[EXTRACTED INFORMATION]
* * *

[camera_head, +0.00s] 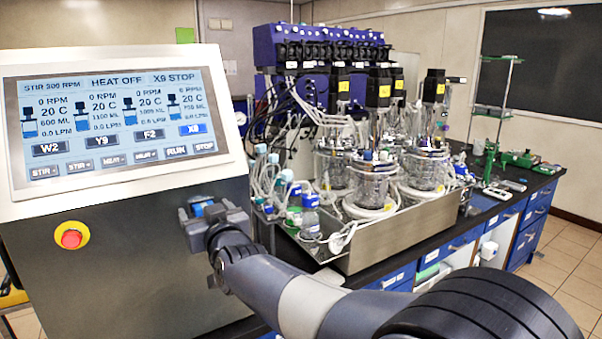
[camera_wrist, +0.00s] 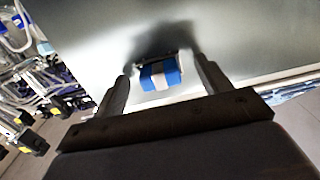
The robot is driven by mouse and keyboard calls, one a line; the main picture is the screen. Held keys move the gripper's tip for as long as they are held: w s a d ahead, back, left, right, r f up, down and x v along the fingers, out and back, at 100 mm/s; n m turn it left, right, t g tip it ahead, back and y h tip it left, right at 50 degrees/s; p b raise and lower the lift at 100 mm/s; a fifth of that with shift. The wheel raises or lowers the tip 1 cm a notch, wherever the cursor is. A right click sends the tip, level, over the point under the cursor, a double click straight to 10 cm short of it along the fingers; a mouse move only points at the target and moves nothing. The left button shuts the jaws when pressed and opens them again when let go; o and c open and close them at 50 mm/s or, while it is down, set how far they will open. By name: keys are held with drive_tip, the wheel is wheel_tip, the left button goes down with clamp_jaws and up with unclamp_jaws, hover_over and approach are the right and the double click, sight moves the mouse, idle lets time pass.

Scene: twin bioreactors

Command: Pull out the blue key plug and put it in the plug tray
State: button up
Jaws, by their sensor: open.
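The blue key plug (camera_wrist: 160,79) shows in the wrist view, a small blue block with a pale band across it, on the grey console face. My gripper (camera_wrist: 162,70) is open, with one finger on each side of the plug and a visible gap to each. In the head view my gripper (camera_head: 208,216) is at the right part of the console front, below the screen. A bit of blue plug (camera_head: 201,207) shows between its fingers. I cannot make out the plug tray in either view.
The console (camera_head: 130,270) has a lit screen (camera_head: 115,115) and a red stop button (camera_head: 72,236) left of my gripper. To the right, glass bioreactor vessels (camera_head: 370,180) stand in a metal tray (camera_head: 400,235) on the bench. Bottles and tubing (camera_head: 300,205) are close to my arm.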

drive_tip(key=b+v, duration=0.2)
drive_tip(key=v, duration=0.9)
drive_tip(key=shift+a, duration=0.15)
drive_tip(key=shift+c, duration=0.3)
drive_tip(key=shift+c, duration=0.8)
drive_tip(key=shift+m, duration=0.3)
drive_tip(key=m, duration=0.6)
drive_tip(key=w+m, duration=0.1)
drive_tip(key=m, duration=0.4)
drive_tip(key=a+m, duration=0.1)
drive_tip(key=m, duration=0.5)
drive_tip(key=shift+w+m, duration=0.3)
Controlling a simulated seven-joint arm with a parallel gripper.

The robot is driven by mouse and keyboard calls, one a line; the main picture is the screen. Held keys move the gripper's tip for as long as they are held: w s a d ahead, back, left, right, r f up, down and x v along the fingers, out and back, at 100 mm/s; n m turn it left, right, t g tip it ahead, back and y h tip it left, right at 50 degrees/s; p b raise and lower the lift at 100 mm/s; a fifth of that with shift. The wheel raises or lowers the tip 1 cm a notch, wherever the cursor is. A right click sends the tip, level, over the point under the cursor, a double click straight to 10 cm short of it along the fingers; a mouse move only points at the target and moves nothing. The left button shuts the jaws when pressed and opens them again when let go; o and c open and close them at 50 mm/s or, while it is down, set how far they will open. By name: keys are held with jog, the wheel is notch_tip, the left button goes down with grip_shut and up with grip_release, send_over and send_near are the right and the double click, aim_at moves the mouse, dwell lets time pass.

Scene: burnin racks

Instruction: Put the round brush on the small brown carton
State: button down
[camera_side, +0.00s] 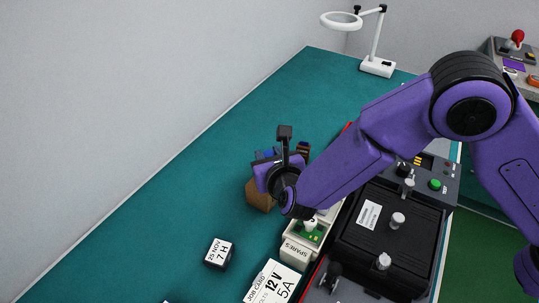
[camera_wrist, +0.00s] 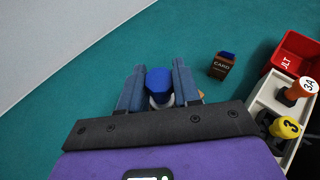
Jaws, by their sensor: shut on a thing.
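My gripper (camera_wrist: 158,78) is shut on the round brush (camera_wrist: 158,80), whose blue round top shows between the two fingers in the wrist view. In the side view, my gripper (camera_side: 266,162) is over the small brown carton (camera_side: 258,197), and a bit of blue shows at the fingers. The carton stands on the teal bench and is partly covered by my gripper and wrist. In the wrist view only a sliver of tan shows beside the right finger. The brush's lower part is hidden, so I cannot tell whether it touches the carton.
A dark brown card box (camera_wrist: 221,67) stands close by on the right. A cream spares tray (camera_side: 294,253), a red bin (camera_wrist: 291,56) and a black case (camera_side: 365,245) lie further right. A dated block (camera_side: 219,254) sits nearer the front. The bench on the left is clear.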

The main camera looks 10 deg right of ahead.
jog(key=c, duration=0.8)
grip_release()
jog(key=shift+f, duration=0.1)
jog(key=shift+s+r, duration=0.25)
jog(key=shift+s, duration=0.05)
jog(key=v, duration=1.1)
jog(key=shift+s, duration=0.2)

* * *

[PROBLEM STATEMENT]
Reproduce the records above exactly, leaving out every picture they contain.

[THE REPLY]
[camera_head, +0.00s] 
[camera_wrist, +0.00s] 
The robot is driven by mouse and keyboard calls, one a line; the main picture is the screen. Held keys move the gripper's tip for as long as they are held: w s a d ahead, back, left, right, r f up, down and x v along the fingers, out and back, at 100 mm/s; n m turn it left, right, t g tip it ahead, back and y h tip it left, right at 50 degrees/s; p b raise and lower the lift at 100 mm/s; a fifth of that with shift. The wheel raises or lowers the tip 1 cm a notch, wherever the cursor is. A right click sends the tip, level, over the point under the cursor, a double click straight to 10 cm short of it along the fingers; a mouse move only points at the target and moves nothing. The left button shuts the jaws when pressed and opens them again when let go; o and c open and close them at 50 mm/s or, while it is down, set how far they will open. By name: keys are held with drive_tip, the wheel is wheel_tip, the left button goes down with clamp_jaws and up with unclamp_jaws, hover_over and approach are the right and the double click, sight moves the mouse, idle lets time pass.

Scene: twin bioreactors

Command: Pull out the blue key plug and put it in the plug tray
State: button up
Jaws, by their sensor: open.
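The blue key plug (camera_wrist: 160,79) shows in the wrist view, a small blue block with a pale band across it, on the grey console face. My gripper (camera_wrist: 162,70) is open, with one finger on each side of the plug and a visible gap to each. In the head view my gripper (camera_head: 208,216) is at the right part of the console front, below the screen. A bit of blue plug (camera_head: 201,207) shows between its fingers. I cannot make out the plug tray in either view.
The console (camera_head: 130,270) has a lit screen (camera_head: 115,115) and a red stop button (camera_head: 72,236) left of my gripper. To the right, glass bioreactor vessels (camera_head: 370,180) stand in a metal tray (camera_head: 400,235) on the bench. Bottles and tubing (camera_head: 300,205) are close to my arm.

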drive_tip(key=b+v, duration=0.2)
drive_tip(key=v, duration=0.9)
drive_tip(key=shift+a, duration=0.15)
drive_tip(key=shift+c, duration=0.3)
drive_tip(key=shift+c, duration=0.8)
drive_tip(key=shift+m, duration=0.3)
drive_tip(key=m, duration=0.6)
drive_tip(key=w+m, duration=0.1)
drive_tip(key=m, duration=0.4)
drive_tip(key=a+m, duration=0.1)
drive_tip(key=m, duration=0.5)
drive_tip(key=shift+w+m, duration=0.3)
Controlling a simulated seven-joint arm with a parallel gripper.

The robot is driven by mouse and keyboard calls, one a line; the main picture is the screen. Held keys move the gripper's tip for as long as they are held: w s a d ahead, back, left, right, r f up, down and x v along the fingers, out and back, at 100 mm/s; n m turn it left, right, t g tip it ahead, back and y h tip it left, right at 50 degrees/s; p b raise and lower the lift at 100 mm/s; a fifth of that with shift. The wheel raises or lowers the tip 1 cm a notch, wherever the cursor is. A right click sends the tip, level, over the point under the cursor, a double click straight to 10 cm short of it along the fingers; a mouse move only points at the target and moves nothing. The left button shuts the jaws when pressed and opens them again when let go; o and c open and close them at 50 mm/s or, while it is down, set how far they will open. By name: keys are held with jog, the wheel is notch_tip, the left button goes down with grip_shut and up with grip_release, send_over and send_near are the right and the double click, aim_at moves the mouse, dwell lets time pass.

Scene: burnin racks

Instruction: Put the round brush on the small brown carton
State: button down
[camera_side, +0.00s] 
[camera_wrist, +0.00s] 
Jaws, by their sensor: shut on a thing.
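My gripper (camera_wrist: 158,78) is shut on the round brush (camera_wrist: 158,80), whose blue round top shows between the two fingers in the wrist view. In the side view, my gripper (camera_side: 266,162) is over the small brown carton (camera_side: 258,197), and a bit of blue shows at the fingers. The carton stands on the teal bench and is partly covered by my gripper and wrist. In the wrist view only a sliver of tan shows beside the right finger. The brush's lower part is hidden, so I cannot tell whether it touches the carton.
A dark brown card box (camera_wrist: 221,67) stands close by on the right. A cream spares tray (camera_side: 294,253), a red bin (camera_wrist: 291,56) and a black case (camera_side: 365,245) lie further right. A dated block (camera_side: 219,254) sits nearer the front. The bench on the left is clear.

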The main camera looks 10 deg right of ahead.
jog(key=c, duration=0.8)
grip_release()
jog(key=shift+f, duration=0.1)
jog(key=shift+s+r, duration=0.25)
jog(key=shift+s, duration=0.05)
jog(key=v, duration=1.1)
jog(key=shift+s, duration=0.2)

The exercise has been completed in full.